Task instructions ▸ Every line below that holds the string "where" should be copied out.

Provided data ▸
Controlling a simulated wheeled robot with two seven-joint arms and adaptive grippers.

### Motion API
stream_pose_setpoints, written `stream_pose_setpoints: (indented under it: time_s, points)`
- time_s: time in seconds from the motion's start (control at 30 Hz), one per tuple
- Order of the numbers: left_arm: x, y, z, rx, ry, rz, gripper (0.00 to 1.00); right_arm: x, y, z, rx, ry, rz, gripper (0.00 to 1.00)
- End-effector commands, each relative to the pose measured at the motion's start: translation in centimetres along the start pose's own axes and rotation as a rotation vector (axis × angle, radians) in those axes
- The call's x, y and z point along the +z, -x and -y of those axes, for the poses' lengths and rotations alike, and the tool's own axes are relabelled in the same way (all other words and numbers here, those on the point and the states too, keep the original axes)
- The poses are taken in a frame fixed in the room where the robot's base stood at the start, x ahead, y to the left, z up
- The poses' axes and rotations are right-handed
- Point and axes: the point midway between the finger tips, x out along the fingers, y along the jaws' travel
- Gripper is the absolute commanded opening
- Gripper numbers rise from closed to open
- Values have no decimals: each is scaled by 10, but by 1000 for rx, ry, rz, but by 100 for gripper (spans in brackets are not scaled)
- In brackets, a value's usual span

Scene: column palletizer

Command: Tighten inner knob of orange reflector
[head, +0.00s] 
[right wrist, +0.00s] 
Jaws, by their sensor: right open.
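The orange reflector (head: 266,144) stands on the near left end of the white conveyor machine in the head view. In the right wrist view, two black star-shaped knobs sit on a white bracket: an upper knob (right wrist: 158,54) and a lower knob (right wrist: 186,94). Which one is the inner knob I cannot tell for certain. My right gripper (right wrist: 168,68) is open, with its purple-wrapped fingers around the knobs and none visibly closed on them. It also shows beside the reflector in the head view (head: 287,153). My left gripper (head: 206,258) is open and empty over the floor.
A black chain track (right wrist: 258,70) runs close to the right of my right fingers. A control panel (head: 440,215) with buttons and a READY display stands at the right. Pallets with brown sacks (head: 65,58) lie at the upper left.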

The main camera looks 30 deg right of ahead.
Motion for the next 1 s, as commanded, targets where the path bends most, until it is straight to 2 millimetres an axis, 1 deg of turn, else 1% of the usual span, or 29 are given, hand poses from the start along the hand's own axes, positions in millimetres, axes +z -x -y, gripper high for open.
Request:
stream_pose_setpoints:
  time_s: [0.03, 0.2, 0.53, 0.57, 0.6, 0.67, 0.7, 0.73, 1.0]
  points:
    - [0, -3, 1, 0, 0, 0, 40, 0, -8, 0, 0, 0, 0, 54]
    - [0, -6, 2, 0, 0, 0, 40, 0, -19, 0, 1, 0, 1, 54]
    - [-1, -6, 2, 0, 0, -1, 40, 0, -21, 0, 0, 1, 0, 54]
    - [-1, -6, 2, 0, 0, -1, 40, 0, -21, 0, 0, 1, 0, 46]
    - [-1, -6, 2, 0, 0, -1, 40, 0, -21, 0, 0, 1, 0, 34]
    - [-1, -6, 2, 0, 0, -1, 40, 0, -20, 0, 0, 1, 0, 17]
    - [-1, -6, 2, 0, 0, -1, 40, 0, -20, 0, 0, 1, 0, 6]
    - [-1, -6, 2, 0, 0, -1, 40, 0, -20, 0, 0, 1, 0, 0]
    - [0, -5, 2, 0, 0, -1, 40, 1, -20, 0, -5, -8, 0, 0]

Complete answer ▸
- The poses are taken in a frame fixed in the room where the robot's base stood at the start, x ahead, y to the left, z up
Motion for the next 1 s, as commanded, targets where the path bends most, until it is straight to 2 millimetres an axis, 1 deg of turn, else 1% of the usual span, or 29 are given, hand poses from the start along the hand's own axes, positions in millimetres, axes +z -x -y, gripper high for open.

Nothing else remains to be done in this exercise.